What if financial affirmations feel completely fake given how bad things actually are right now?
That feeling is honest, and you don't have to override it. The phrases aren't asking you to believe your situation is fine, they're asking you to believe something about your capacity, not your current circumstances. Try choosing a phrase that feels like a near-future possibility rather than a present-tense claim. 'My finances are getting better every day' asks less of you than 'I am financially independent' when you're still in the thick of it.
Is there any actual evidence that affirmations help with financial stress after divorce?
The evidence on self-affirmation, specifically affirming your values and competence, consistently shows it reduces the psychological impact of threatening information, which financial stress absolutely qualifies as. It doesn't change your bank balance, but it does reduce the kind of shame-spiral thinking that can lead to avoidance, which makes financial problems worse. The goal is a clearer head for making real decisions.
I'm relying on alimony as my primary income right now. Is it realistic to say I'm financially independent?
It depends which affirmation you're reaching for. 'I am financially independent' might feel like a stretch right now, and that's okay, don't force it. 'I am capable of managing money alone' or 'I release my fears around money' might land more honestly during the period when alimony is still the main income. Use language that reflects where you're heading, not where you feel stuck.
How is working on financial affirmations different from just doing financial planning?
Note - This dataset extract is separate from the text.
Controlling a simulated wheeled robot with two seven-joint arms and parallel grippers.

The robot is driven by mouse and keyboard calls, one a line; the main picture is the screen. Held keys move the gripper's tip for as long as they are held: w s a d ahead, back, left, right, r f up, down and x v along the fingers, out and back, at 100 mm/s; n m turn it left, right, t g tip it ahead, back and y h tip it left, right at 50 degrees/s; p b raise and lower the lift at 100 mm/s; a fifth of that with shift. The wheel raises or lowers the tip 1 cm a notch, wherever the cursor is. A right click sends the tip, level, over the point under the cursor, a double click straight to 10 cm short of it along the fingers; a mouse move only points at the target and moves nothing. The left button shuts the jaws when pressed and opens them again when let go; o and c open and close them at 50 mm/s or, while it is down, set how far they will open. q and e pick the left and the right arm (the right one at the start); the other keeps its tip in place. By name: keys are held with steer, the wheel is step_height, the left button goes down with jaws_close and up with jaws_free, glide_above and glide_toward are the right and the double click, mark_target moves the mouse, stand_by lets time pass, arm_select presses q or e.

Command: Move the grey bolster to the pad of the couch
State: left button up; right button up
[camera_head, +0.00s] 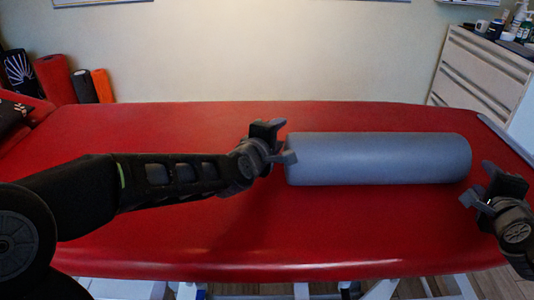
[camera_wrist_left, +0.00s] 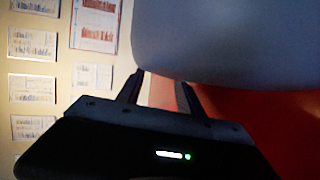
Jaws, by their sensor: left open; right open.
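The grey bolster (camera_head: 380,158) lies lengthwise on the red pad of the couch (camera_head: 225,245), towards its right half. My left gripper (camera_head: 279,143) is open at the bolster's left end, very close to it; I cannot tell if they touch. In the left wrist view the bolster (camera_wrist_left: 235,45) fills the upper right, just beyond the open fingers (camera_wrist_left: 158,90), with the red pad (camera_wrist_left: 255,125) below it. My right gripper (camera_head: 488,190) is open beside the bolster's right end, apart from it or nearly so. Nothing is between either gripper's fingers.
A white drawer unit (camera_head: 482,70) with bottles on top stands behind the couch at right. Red, black and orange rolls (camera_head: 80,82) stand at the back left. The pad is bare in front of the bolster and to its left.

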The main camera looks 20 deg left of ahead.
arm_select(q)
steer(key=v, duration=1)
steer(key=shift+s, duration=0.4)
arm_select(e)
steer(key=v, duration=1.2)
They're not the same thing, and they're not in competition. Financial planning deals with the numbers, budget, accounts, legal agreements. Affirmations deal with the internal narrative that often determines whether you actually follow through on the planning. Plenty of people know what they should do financially and still find themselves frozen, avoiding statements, or making decisions from panic. Addressing the emotional layer doesn't replace the practical work; it makes it easier to do.